В связи с НЭПом посадка в вагон и движение по железной дороге, казалось, было урегулировано. Между тем Орловский вокзал представлял собой привычную картину эпохи войны и революции. Густые толпы народа, солдаты, солдаты, солдаты, немного крестьян с женщинами и детьми, все это бродит из залы в зал, сидит на лавках, столах и узлах, лежит вповалку на проплеванном полу.
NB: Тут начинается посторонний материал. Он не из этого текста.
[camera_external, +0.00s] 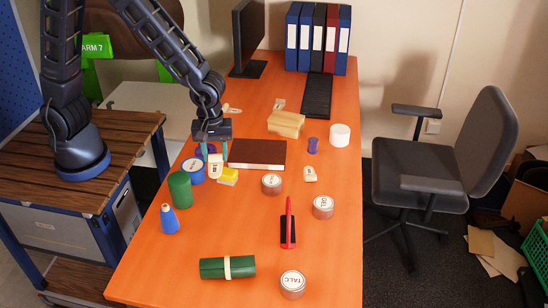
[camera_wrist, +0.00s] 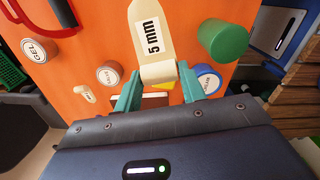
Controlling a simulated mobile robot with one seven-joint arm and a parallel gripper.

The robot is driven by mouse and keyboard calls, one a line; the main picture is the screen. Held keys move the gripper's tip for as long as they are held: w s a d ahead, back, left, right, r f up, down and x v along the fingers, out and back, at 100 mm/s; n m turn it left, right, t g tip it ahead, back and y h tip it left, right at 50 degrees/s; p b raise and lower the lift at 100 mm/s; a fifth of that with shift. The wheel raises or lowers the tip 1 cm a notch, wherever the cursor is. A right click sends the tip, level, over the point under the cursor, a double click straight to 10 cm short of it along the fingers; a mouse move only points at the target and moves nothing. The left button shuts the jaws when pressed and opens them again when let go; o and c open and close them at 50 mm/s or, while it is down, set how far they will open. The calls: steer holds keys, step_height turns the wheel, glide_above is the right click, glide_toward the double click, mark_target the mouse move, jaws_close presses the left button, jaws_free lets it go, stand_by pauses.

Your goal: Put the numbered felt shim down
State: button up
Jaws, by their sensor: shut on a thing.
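The cream felt shim (camera_wrist: 152,35), marked "5 mm", sits between the teal fingers of my gripper (camera_wrist: 160,85) in the wrist view. My gripper is shut on its near end, and the rest extends outward past the fingertips. In the external view my gripper (camera_external: 214,152) points down over the left part of the orange table (camera_external: 245,215), with the shim (camera_external: 215,168) hanging below it. Whether its lower end touches the table cannot be told. A second, smaller cream labelled piece (camera_external: 310,174) lies to the right; it also shows in the wrist view (camera_wrist: 85,93).
A blue tin (camera_external: 193,172) and green cylinder (camera_external: 180,190) stand close left of the shim. A yellow block (camera_external: 228,176) lies just right, and a brown book (camera_external: 257,153) beyond. Another tin (camera_external: 271,184) stands farther right. The table's front-middle has bare room.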

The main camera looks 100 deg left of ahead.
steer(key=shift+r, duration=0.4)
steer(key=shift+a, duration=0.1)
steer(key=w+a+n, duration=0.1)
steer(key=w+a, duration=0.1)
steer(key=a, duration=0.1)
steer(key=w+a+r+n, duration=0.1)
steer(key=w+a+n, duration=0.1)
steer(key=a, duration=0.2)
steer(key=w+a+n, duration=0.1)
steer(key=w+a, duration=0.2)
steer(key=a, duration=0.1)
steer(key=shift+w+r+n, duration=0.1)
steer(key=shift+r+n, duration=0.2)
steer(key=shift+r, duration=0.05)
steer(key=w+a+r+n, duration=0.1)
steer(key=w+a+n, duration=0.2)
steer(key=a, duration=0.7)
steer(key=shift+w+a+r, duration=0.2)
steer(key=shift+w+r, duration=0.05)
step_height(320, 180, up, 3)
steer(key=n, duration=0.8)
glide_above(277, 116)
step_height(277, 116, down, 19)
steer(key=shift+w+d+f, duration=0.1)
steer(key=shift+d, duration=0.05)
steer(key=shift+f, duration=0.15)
Жалкий буфет, на котором сиротливо лежат кусок колбасы, завалящие пряники и яблоки по 15 тысяч рублей штука, все время запружен скопищем людей.
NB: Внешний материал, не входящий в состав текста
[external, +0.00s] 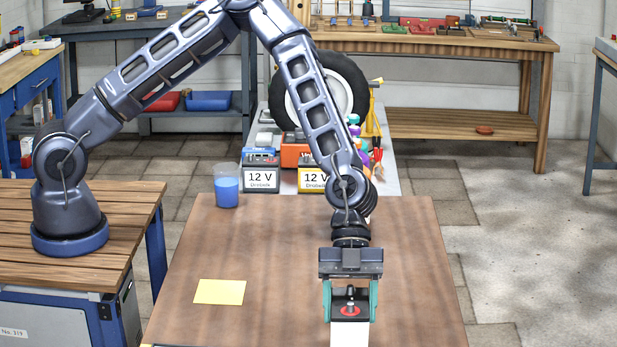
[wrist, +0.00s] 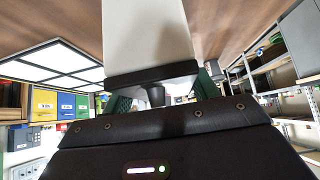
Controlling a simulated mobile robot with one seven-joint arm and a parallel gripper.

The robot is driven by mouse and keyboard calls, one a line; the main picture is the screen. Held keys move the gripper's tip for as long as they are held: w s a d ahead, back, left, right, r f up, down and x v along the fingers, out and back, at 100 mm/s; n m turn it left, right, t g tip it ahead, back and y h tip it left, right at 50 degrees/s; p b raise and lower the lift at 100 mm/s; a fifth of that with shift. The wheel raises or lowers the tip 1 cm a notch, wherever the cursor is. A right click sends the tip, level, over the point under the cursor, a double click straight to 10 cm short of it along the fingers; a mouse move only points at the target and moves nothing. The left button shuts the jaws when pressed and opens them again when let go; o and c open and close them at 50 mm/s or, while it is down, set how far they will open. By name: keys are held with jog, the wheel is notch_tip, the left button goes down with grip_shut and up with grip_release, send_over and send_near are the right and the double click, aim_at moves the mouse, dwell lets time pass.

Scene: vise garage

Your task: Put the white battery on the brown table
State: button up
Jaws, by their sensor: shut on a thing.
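My gripper (external: 350,314) is shut on the white battery (external: 349,337), with one green finger on each side of its black top. A red ring and a post show on that top. The battery hangs upright over the front right part of the brown table (external: 270,245). Its lower end is cut off by the picture edge, so I cannot tell whether it touches the tabletop. In the wrist view the white battery body (wrist: 148,40) runs from my gripper (wrist: 160,95) toward the brown surface.
A yellow note (external: 220,292) lies on the table's left part. A cup of blue liquid (external: 227,187) stands at the back left corner. Behind the table are 12 V batteries (external: 261,172) and a tire (external: 345,90). The middle of the tabletop is clear.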

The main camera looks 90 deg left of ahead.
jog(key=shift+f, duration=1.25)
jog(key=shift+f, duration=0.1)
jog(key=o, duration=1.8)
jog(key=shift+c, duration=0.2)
Окруженный четырьмя красноармейцами с винтовками я присаживаюсь в самом центре зала на собственных узлах и, вероятно, не произвожу впечатления арестованного. Мои конвоиры — добрые, простодушные, совсем юные крестьянские парни, и с ними у меня сразу наладились наилучшие отношения. Они без слов видят свою обязанность не столько в том, чтобы стеречь меня, сколько в том, чтобы поудобней меня поместить и пристроить. Мы закуриваем сообща, пьем чай в ожидании поезда, завязываем разговоры с соседями.

Три делегата из Бузулукского уезда Самарской губернии, кооператоры, ездили в Орловскую губернию за картошкой и за другим довольствием. Мрачно, безысходно оценивают положение. Ругают, как водится, советское начальство, Губсоюз: «взяточники, бюрократы!».
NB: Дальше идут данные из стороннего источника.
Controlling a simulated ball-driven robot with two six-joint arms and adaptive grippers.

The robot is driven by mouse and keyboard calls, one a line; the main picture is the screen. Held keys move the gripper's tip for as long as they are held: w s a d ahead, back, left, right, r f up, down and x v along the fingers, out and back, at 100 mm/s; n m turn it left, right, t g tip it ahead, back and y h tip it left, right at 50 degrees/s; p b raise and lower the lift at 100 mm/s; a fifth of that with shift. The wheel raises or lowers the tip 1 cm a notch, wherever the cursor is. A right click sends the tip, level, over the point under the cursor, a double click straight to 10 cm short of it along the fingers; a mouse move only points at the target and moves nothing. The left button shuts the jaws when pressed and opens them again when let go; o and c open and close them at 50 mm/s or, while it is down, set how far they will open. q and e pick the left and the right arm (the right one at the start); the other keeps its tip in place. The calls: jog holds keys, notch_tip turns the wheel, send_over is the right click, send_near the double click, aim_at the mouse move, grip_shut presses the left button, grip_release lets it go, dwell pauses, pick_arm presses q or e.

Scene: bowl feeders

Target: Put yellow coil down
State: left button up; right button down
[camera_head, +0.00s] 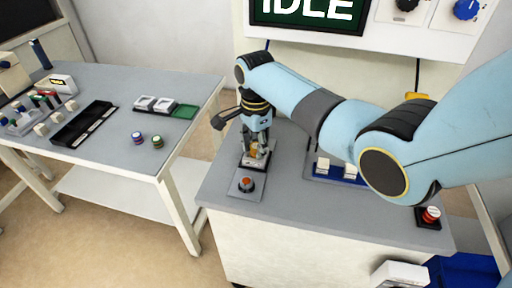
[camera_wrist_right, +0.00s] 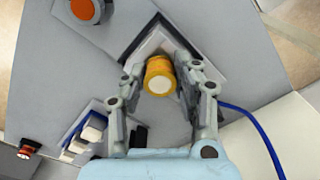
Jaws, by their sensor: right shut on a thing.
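The yellow coil (camera_wrist_right: 158,78) is a short cylinder with a pale round end face, between the fingers of my right gripper (camera_wrist_right: 163,82) in the right wrist view. The gripper is shut on it. In the head view the right gripper (camera_head: 258,150) points down over a dark-edged fixture (camera_head: 246,164) on the grey bench, with the yellow coil (camera_head: 253,152) showing small and partly hidden between its fingers. I cannot tell whether the coil touches the fixture. My left gripper is not in view.
An orange-red button (camera_head: 246,184) sits just in front of the fixture. A blue tray (camera_head: 335,172) with white blocks lies to the right, partly behind my arm. A red button (camera_head: 431,214) is at the right edge. A side table (camera_head: 110,140) stands left, across a gap.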

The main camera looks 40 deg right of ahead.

— А как у вас на местах с голодом? — спрашиваю.

— У нас в уездном городе открыли столовые для советских служащих. Кое-какие продукты доставили и американцы кое-что дали.

— Ну, а в деревне как обстоит дело?

— Деревня… Кто ее знает? Там смерть. Некому избы обойти, некому питательный пункт наладить. Безлюдье. Так и помирают без всякой помощи…

Но вот пришел поезд, и мы спешим занять места. Два конвоира вбегают на площадку, не особенно деликатно расталкивая народ, я следую за ними. Но дело оказывается не так просто. На площадке показывается железнодорожный служащий и, взяв за плечи красноармейца, с возмущением кричит:

— Ты чего с ружьем прешь? Прошли времена, когда вы тут хозяйничали…

Публика кругом явно сочувствовала этой реплике и, признаюсь, мне она тоже понравилась. Мои конвоиры растерялись, и когда мы всей гурьбой подошли к «начальнику поезда» с требованием мест для арестованного, они выдвинули меня вперед, и уже я хлопотал о том, чтобы меня, как арестованного, куда-нибудь посадили. Однако из этих стараний ничего не вышло, и мы ушли с перрона снова на вокзал в ожидании следующего поезда.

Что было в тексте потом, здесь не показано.